心や音はつかんだと思ったらすでに意識に汚されている。逆につかもうとすると逃げていく。そういう聴き方では本当には何も言葉が出てこないもののようだが、そうなってしまっていることも多い。そういうふうに心や音はとらえどころがないけれど、とりとめがないそのこと自体にこそ宇宙があらわれていると心がそのときわかっていることが、同時に身体が行為している、聴いたり書いたりしていることでもあるのだ。こんなふうに思いながらもう一度聴くと、未来ー現在の時間の流れ込みはたしかにあるはずなのに、終わった後にむしろ時間などなかったかのように思える不思議な感じがのこっている。

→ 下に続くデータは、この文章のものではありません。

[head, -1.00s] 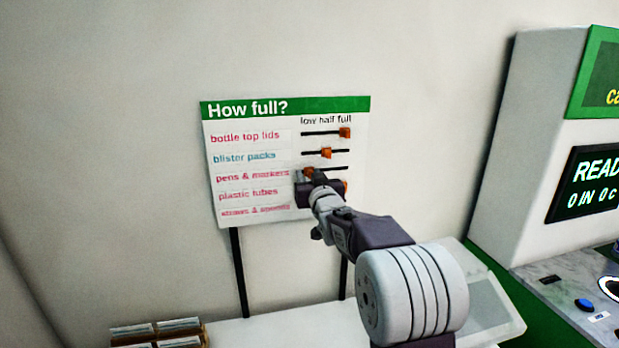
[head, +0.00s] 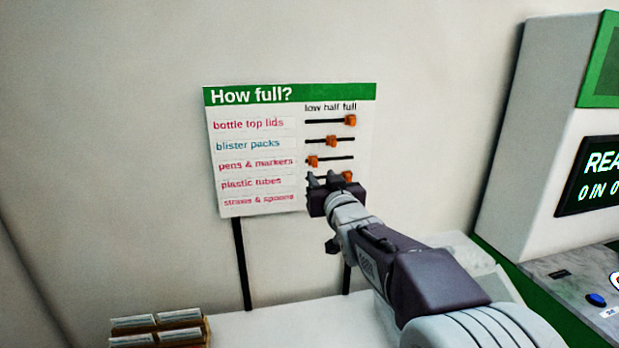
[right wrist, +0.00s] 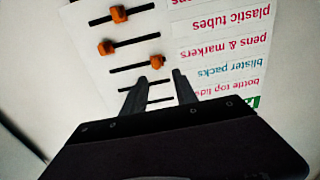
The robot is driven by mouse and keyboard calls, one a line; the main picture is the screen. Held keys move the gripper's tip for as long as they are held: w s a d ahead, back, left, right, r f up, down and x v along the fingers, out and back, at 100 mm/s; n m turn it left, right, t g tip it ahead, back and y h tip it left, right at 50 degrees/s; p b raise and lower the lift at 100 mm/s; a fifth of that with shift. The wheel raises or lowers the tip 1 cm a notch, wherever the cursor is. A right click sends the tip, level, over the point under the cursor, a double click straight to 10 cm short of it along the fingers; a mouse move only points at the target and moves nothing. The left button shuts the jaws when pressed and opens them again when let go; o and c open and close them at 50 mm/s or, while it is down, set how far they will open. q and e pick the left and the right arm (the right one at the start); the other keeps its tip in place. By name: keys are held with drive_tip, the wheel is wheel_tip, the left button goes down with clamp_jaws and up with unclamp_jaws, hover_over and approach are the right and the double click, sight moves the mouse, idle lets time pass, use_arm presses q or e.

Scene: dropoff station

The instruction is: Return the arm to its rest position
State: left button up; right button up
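The "How full?" board (head: 257,205) stands against the wall with orange slider knobs. In the head view, the bottle top lids knob (head: 349,120) is at the full end, the blister packs knob (head: 331,141) near half, and the pens & markers knob (head: 312,161) at the low end. The plastic tubes knob (head: 347,176) shows near the full end, partly covered. My right gripper (head: 323,178) is in front of the board's lower right, hiding the straws & spoons slider. In the right wrist view, its fingers (right wrist: 161,84) are apart with nothing between them. My left gripper is out of view.
A white counter (head: 270,322) lies below the board, with a brown holder of cards (head: 158,330) at its left. A white machine with a dark display (head: 595,178) and a blue button (head: 596,300) stands at the right. The wall left of the board is bare.

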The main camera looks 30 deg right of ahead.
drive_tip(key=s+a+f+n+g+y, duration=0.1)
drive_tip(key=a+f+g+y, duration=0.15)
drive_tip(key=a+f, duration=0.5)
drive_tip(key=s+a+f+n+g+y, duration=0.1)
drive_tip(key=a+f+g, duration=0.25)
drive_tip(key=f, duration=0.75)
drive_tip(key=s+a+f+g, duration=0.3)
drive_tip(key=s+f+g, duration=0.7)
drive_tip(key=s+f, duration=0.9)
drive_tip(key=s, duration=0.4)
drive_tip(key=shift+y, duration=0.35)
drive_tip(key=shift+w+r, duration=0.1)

音の刹那や実存、音の存在と時間ではなくて、存在していたものがこれまでの長い過程においてだんだんに消滅してきた非存在の領域を、コントラバスの音が広く音空間に存在せしめて音楽の余白に残している。その広がる空間自体がはっきりとみえて、聞こえない空間の音が聴こえだしてくると、音楽という時間はゼロに回帰して、むしろそこからの広い視点が生まれる。だがそれには、生存をかけた音楽が必要なのだ。

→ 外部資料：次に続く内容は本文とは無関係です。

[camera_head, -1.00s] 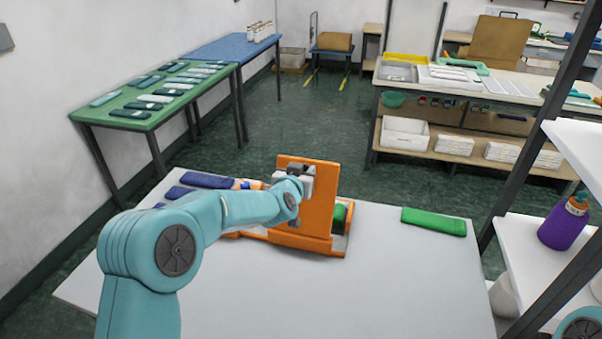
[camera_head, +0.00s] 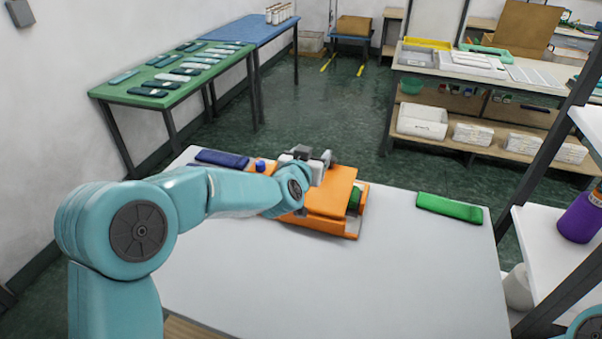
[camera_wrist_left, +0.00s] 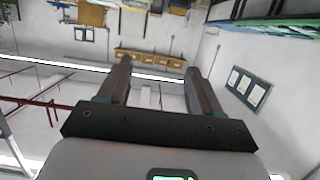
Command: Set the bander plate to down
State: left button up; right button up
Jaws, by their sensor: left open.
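The bander (camera_head: 345,228) is an orange unit on the white table. Its orange plate (camera_head: 333,192) is swung low over the base and slopes slightly; I cannot tell whether it rests fully flat. A green roll (camera_head: 355,198) shows at its right side. My left gripper (camera_head: 326,160) is at the plate's far left edge; whether it touches the plate is hidden. In the left wrist view the two fingers (camera_wrist_left: 158,80) stand apart with nothing between them, and the plate is not seen. My right gripper is not in view.
A green bundle (camera_head: 449,208) lies to the right on the white table (camera_head: 420,270). A dark blue bundle (camera_head: 222,159) lies at the back left, partly behind my arm. A white shelf (camera_head: 555,245) with a purple bottle (camera_head: 580,218) stands at the right. The table's front right is clear.

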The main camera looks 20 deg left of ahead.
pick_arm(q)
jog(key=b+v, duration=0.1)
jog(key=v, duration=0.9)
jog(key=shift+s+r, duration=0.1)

感情的にはいま人間が捨て去ってきたものの大きさが身にしみだして泣けてきさえもするけれど、いや思い直して、あのミミズを借りてこの状況を肯定的に言えば、身体がその身体となった、まさにそう言うしかないことによってミミズがミミズという存在たりえてきたのだ。ミミズに複雑な外面の器官がないのは多毛類のような複雑な形態をした遠い祖先から、地中での生活環境に適応するために進化してきたという話があるが、そのミミズが長い年月をかけてそぎ落としてきた器官たちが音楽の余白に彷彿としてくる。だが、それは他者をひどく巻き込みながら自滅に拍車をかけるような周囲環境との相克から生まれるものではなく、自然との異化同化と自らの謙虚で無垢な生存をかけた結果、自然にそぎ落とされてきた何かなのだ。そういうものは、殺されたり死んでからも生への敬意を失わずにいられて、無のなかにひっそりとたたずんでいることができるだろう。

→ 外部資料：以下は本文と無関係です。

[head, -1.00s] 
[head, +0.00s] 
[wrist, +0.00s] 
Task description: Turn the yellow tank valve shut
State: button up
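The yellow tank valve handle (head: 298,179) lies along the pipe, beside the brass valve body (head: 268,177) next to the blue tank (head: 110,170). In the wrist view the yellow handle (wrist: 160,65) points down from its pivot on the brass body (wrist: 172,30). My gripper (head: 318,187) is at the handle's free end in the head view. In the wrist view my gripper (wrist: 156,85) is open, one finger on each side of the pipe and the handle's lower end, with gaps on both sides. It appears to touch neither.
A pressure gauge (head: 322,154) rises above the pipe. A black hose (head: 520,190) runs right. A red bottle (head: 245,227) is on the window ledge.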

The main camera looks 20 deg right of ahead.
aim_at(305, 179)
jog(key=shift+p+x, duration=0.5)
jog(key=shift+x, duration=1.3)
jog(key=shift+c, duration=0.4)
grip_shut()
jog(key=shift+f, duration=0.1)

Peter Kowaldさんは自らに課すような、人間であるということにあくまで忠実であるような激しい内面的なその演奏行為を通じてこそ、無の充満と、時間からの飛翔を音の背後に現出させているのではないか。これは、生存のために消去されみえなくなったものへの音楽、あるいはそういうことまで含めた未来への生存のための音楽といえないだろうか。その音楽は人間の孤独な生存への表現であるだろうが、その裏側には、自然の一見みえにくい浄化作用と未来を察知しながら自然へ適応する生体のしなやかさが同時に響いている。

発光するこの実直であり崇高であって自然理性的なるKowaldさんのホタルミミズ的動きは、現存している生態系で最も愚かな知を所有しているであろう人間に生まれた僕の内部に強い自覚をうながし、音楽はいたく心にひびきわたる。